Exercise>
Select and copy out every line in the records containing "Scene".

-- START OF Provided data --

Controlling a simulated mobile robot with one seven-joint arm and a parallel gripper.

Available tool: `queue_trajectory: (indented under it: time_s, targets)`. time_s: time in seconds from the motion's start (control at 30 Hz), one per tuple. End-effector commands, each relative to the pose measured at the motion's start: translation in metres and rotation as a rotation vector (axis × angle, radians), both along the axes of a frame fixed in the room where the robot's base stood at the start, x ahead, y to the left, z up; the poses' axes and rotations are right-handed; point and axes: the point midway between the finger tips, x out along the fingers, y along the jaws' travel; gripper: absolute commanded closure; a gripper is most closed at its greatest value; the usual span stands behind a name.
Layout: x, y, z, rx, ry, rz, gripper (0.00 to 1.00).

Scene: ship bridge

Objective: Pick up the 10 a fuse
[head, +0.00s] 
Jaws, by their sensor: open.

-- END OF Provided data --
-- START OF Provided data --

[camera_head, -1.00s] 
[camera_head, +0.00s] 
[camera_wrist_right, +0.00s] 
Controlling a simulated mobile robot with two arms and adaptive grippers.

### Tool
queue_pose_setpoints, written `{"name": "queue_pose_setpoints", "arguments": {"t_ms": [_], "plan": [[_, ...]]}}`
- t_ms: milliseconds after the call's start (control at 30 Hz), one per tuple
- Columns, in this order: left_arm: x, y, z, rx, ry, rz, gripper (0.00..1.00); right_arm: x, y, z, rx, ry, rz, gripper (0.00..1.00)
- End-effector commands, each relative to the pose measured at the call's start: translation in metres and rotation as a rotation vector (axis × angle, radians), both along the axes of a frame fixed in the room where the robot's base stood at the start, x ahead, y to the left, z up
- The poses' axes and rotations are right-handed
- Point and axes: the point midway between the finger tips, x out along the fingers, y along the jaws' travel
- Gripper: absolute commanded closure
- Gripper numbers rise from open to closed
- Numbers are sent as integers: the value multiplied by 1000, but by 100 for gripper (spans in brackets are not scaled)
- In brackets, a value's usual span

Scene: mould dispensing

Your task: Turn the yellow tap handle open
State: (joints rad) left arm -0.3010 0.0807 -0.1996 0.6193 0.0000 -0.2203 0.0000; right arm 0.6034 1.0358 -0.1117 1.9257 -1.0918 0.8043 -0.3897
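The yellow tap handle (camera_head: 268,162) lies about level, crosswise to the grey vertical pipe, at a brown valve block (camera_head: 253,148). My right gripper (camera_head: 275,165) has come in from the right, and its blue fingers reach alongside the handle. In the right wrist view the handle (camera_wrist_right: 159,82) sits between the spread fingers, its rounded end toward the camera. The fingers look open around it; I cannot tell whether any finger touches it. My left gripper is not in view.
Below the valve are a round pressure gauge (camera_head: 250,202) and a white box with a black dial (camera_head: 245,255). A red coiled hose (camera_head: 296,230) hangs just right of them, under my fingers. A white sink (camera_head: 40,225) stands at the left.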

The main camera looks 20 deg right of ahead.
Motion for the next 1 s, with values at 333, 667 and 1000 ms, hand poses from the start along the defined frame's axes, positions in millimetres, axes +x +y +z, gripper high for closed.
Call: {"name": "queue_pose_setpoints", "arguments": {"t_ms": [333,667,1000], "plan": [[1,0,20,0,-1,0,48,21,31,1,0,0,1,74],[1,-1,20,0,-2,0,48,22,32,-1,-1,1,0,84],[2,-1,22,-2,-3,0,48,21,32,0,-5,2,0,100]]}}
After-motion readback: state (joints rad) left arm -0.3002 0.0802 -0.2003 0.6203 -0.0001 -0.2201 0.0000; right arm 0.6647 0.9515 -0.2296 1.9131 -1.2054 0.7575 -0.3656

-- END OF Provided data --

Task output>
Scene: ship bridge
Scene: mould dispensing

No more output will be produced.